Description Alexander Jones 2006-06-04 16:02:53 UTC
Please see downstream bug report

http://bugzilla.gnome.org/show_bug.cgi?id=337995

Thanks!
Comment 1 Behdad Esfahbod 2006-06-14 00:52:55 UTC
Search cairo mailing list archives for the threads with subject "avoiding seams"...
Comment 2 Alexander Jones 2006-07-07 08:06:18 UTC
Lots of talk about it on the mailing list...

Perhaps we should be doing what Adobe Flash is doing, then, and supersampling
the rasterised images (FSAA)?

Someone noted that when analysing monochrome images with Adobe Flash there were
16 distinct colours in "High Quality", 4 in "Medium Quality" and 2 in "Low
Quality", reflecting 4x, 2x and no oversampling, respectively.

With a hardware accelerated rendering backend, this would be more forgiving -
but I think it's important to a lot of people that they have slow, accurate
renderings vs. fast, inaccurate renderings.
Comment 3 Behdad Esfahbod 2006-07-07 08:12:10 UTC
(In reply to comment #2)

> but I think it's important to a lot of people that they have slow, accurate
> renderings vs. fast, inaccurate renderings.

Really?  Those who care are welcome to do supersampling themselves.  Cairo
allows that, and even has got the push/pop group API that helps a lot with that.
Comment 4 Carl Worth 2006-07-10 16:52:47 UTC
(In reply to comment #2)
> Someone noted that when analysing monochrome images with Adobe Flash there were
> 16 distinct colours in "High Quality", 4 in "Medium Quality" and 2 in "Low
> Quality", reflecting 4x, 2x and no oversampling, respectively.
> 
> With a hardware accelerated rendering backend, this would be more forgiving -
> but I think it's important to a lot of people that they have slow, accurate
> renderings vs. fast, inaccurate renderings.

Note that for images not affected by the "seams" problem that getting at most 16
levels of antialiasing rather than the current maximum of 256 level would
definitely be much less accurate. So it's not easy to make decisions about which
is the correct approach to take inside a library like cairo where there's not
much information available, (for example, cairo only sees one object at a time).

Also, as mentioned above, it should be possible to do implement an FSAA approach
above cairo by rendering to a larger-size image and then doing a filtered
downscaling. (Though if downscaling by more than 2x one will want something
better than the current filter in cairo's implementation.)

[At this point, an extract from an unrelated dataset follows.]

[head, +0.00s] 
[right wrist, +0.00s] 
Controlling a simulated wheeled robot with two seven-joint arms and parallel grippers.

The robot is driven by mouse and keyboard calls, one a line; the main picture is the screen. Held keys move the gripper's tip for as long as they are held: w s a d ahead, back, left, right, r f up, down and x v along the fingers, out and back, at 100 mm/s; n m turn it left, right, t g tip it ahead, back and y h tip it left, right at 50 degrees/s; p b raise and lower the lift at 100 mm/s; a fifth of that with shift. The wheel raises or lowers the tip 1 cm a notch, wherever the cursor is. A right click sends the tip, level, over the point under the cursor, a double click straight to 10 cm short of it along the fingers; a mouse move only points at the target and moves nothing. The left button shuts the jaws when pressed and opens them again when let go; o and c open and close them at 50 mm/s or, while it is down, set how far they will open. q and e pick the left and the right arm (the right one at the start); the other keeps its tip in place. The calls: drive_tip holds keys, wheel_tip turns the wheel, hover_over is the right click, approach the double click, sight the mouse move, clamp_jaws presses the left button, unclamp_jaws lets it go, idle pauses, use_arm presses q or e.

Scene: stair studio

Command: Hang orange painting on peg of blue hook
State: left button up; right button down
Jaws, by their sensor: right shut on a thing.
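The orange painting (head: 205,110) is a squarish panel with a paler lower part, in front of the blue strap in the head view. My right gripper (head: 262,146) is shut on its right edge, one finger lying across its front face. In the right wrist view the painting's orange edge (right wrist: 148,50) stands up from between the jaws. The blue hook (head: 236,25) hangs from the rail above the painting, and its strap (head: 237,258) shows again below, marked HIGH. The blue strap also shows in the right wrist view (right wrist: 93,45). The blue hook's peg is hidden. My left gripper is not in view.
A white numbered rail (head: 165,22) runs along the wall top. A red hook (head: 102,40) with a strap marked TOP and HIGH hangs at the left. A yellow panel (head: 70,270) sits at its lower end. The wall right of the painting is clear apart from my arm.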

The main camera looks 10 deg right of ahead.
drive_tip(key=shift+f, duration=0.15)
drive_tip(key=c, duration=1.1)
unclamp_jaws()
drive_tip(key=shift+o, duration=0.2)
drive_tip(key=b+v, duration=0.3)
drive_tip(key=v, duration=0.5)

So I really think this particular bug should be pushed back to the librsvg code,
or else to whatever is being used to generate the original SVG content that
makes assumptions that drawing identical geometry in a different color is
sufficient to entirely obscure the previously drawn content. I don't think the
SVG specification makes any guarantee close to that, (the strongest language I
could find in the specification allows for a conforming implementation to draw
things "within 1 pixel" of the ideal geometric result, for example).

-Carl

PS. Also note that getting 16 different levels would require at least 15 samples
per pixel, not 4.
Comment 5 Alexander Jones 2006-07-10 17:26:26 UTC
It seems I misunderstand the terminology, then. I thought 4× supersampling of a
2-dimensional image effectively increased canvas dimensions by 4 times in both x
and y dimensions (giving you 16 samples).

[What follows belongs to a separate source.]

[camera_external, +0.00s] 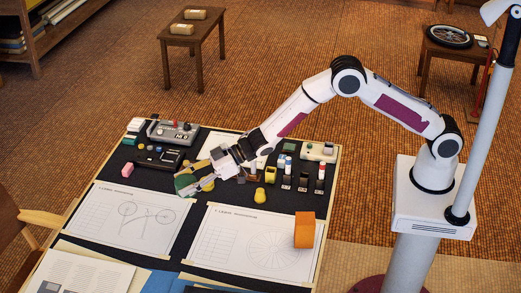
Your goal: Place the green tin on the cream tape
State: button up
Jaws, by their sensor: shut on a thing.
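The green tin (184,184) is at the end of my gripper (196,177), low over the left middle part of the dark board. My gripper is shut on the tin and partly covers it. The tin looks tilted; I cannot tell whether it touches the board. I cannot pick out the cream tape for sure; pale and yellowish shapes show beside and behind the fingers, too small and partly hidden to tell.
An orange block (304,230) stands on the right drawing sheet (240,245). A yellow item (260,196) and a pink block (127,170) lie nearby. A grey device (172,132) is at the back left. Several small bottles stand at the right. The left sheet (110,225) is clear.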

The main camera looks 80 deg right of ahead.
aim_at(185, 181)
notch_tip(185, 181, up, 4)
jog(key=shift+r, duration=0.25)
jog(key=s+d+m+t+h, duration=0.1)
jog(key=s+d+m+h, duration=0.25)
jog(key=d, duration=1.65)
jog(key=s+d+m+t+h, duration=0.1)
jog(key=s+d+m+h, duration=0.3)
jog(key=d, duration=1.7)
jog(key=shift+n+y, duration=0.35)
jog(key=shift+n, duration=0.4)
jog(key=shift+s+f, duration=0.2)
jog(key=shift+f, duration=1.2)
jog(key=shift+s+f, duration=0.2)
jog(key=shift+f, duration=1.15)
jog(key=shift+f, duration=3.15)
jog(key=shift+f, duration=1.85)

That's what I meant, anyway.

Also I think perhaps there is a distinction between the terms "accurate" and
"quality". I'd say an image with no anti-aliasing in its current state, is 100%
accurate but low quality. An anti-aliased image would be almost accurate but
high quality. Again, maybe I am using the wrong words.

Thanks
Comment 6 Alexander Jones 2006-08-22 11:52:49 UTC
Is it actually possible to disable anti-aliasing in the Image backend?

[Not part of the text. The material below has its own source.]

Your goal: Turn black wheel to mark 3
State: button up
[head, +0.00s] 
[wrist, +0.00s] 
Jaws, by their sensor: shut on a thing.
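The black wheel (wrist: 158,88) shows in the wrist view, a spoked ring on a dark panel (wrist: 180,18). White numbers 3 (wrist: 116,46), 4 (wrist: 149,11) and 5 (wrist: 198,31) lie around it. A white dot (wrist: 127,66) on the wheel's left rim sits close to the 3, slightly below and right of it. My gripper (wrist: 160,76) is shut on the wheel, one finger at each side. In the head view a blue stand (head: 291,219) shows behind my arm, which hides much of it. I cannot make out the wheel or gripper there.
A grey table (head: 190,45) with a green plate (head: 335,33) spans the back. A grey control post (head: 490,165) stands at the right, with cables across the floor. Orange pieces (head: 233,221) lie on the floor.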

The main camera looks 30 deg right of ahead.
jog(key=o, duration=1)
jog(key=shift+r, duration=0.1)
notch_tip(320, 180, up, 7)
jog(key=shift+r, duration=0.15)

This is basically a blocker bug for Inkscape in that it can't render a pixmap
properly.

The problem only goes really away if you actually disable anti-aliasing
completely. Anything less is just lessening the problem without removing it.
Comment 7 Behdad Esfahbod 2006-08-22 12:48:37 UTC
That's what cairo_set_antialias is supposed to do.
Comment 8 Chris Wilson 2008-10-12 01:01:18 UTC
Added "reference implementation of FSAA" to the TODO list.